Optimal spectrums and output and lifespan come almost exclusively from the upper-end LED brands. Spectrums are now primarily a variation of white light at various color temperatures ranging from cool to warm. Blurples are the ‘old-tech’ of the LED world, sunlight being white light after all. These high-end brands vary in their spectrum and color temperature philosophies, and what they bring to market, but they perform better and longer than the cheap-and-temporary and pay for themselves just as fast as the Chinese stuff in the boosted yields and faster crop times. Sometimes cheap can be a false saving – especially in the LED world. And if you want a quality LED, a ‘right-light’, how do you choose between them?

Resist the ‘efficacy’ trick. All bands of the spectrum are not equal. Blue bands register less on PAR meters than red. Of course, the reds are cheap and consequently plentiful in many fixtures that claim, ‘We give more par for the same power consumed.’ Is it a problem? It can be.

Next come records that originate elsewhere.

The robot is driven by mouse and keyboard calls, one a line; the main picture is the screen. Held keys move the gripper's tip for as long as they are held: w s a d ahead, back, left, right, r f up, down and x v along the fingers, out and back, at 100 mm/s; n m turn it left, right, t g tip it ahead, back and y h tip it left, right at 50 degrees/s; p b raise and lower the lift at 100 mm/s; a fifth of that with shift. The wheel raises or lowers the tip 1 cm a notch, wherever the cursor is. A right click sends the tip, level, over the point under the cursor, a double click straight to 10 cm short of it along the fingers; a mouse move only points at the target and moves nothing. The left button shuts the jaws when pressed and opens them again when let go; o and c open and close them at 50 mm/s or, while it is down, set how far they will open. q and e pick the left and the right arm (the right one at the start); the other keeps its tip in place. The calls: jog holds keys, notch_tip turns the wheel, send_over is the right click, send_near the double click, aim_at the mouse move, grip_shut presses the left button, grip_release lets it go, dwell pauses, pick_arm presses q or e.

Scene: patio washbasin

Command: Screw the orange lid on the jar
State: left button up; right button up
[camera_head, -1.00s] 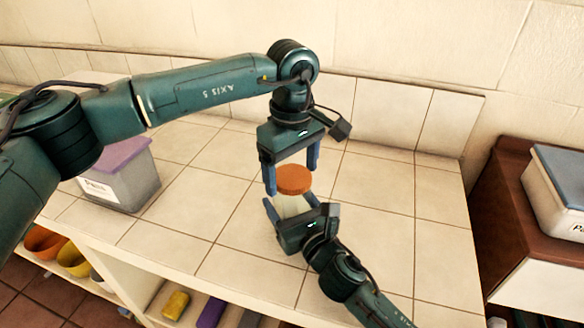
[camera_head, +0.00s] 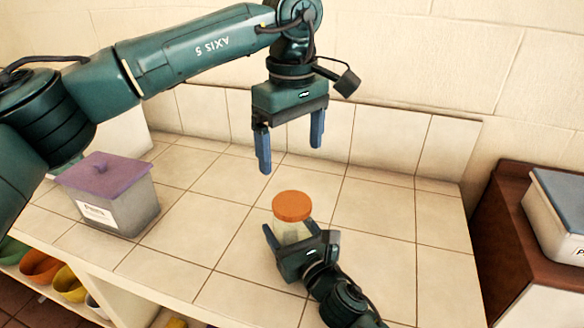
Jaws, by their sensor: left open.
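The orange lid (camera_head: 292,205) sits flat on top of the pale jar (camera_head: 291,233), which stands upright on the tiled counter. I cannot tell how tightly the lid is seated. My left gripper (camera_head: 290,157) is open and empty, pointing down above and behind the lid, clear of it. My right gripper (camera_head: 289,230) comes in low from the front right with its fingers on either side of the jar's body, shut on it. The gripper's body hides the lower part of the jar.
A grey bin with a purple lid (camera_head: 103,175) stands at the counter's left. A white box with a grey lid (camera_head: 560,200) is on a brown cabinet at the right. Coloured bowls (camera_head: 41,266) sit on a shelf below. The counter right of the jar is free.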

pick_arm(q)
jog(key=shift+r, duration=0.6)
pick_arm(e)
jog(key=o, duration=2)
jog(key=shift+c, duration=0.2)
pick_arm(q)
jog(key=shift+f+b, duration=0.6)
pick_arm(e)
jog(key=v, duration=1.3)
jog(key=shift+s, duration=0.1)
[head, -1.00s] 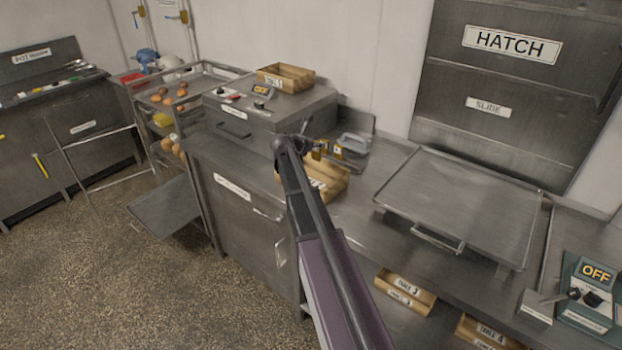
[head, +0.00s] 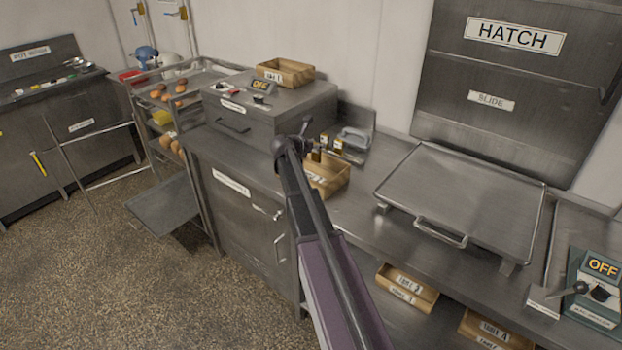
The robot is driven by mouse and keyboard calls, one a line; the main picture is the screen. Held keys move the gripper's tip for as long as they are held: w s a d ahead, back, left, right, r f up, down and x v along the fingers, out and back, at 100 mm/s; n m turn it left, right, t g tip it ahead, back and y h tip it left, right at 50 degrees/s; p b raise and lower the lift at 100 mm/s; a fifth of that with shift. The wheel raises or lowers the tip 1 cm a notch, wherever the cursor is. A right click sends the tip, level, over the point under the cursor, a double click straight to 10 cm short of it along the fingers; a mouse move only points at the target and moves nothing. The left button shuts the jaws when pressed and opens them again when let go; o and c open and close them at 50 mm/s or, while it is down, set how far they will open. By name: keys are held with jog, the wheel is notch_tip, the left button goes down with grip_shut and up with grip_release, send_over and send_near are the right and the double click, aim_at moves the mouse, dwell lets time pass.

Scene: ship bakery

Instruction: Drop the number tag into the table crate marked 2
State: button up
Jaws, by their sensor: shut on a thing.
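My gripper (head: 318,150) is small and dark at the far end of my arm, above or just behind a wooden crate on the counter. It is shut on something, taken to be the number tag, which is too small and hidden to make out. That wooden crate (head: 336,183) is partly covered by my arm, and its label cannot be read. A crate marked 1 (head: 285,72) sits on top of the steel box unit. A crate marked 3 (head: 407,287) and a crate marked 4 (head: 495,330) are on the lower shelf.
A flat steel tray with a handle (head: 465,205) stands on the counter right of the crate. A grey-handled object (head: 355,139) lies behind the crate. A control box reading OFF (head: 600,285) is at far right.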

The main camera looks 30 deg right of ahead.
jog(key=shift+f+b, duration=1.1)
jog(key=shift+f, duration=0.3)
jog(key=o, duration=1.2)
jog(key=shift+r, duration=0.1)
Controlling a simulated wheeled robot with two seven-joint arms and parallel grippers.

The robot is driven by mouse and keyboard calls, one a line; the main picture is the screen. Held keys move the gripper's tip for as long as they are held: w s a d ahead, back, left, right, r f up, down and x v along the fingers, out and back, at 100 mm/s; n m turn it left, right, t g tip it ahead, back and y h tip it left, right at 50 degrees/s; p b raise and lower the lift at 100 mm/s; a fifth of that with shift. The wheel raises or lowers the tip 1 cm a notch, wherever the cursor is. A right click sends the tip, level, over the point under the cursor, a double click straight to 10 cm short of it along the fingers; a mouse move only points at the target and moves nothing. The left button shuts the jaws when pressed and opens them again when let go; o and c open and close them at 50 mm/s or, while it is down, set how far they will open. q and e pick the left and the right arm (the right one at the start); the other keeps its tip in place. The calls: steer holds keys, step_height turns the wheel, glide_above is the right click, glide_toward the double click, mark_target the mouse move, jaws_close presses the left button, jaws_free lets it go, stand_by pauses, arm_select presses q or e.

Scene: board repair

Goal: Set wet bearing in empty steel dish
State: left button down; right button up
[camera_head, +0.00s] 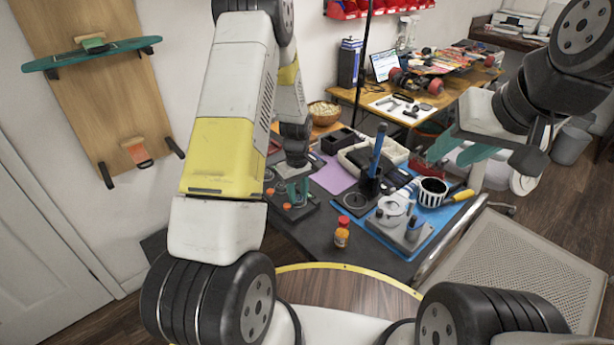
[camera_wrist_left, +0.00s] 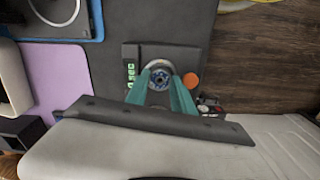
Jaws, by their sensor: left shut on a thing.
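My left gripper (camera_head: 297,190) points down over a small dark device at the table's left side. In the left wrist view its teal fingers (camera_wrist_left: 160,86) are shut on a small round bearing (camera_wrist_left: 159,77). A pale ring, apparently the rim of the device's round well, shows around the bearing; I cannot tell if the bearing is clear of it. My right gripper (camera_head: 460,152) is empty above the right of the table, its teal fingers apart.
The device (camera_wrist_left: 131,52) has a green display and an orange knob (camera_wrist_left: 190,80). An orange bottle (camera_head: 342,232) stands near the table's front.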

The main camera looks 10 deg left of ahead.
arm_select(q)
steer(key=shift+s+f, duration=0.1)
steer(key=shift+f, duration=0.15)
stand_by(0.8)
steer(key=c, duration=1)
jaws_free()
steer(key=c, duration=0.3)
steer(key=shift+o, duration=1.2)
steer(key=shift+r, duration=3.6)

Spectral variations affect plant morphology, their shape and growth patterns. Too much in the red spectrum may result in larger, though airier, flowers, for the blue spectrum, and a balance of its complements, regulates nodal length and associated cellular functions. The Gold Standard is, of course, the sun. Those brands that offer lights truest to that will always out-produce brands that claim to have improved on nature. Cheap cheats with inexpensive 660nm red chips may make your PAR meters dance, but nature knows best and truer lights will always reproduce true results, regardless of the marketing. You get what you pay for. Commercial LEDs deliver commercial results and cost a commercial price. Those that pay for them see past price and gimmicks. All this notwithstanding, as we’ve already said, never discount a viable lighting option, and most horticultural lights will do a good job. For many of you, a good job may just be good enough.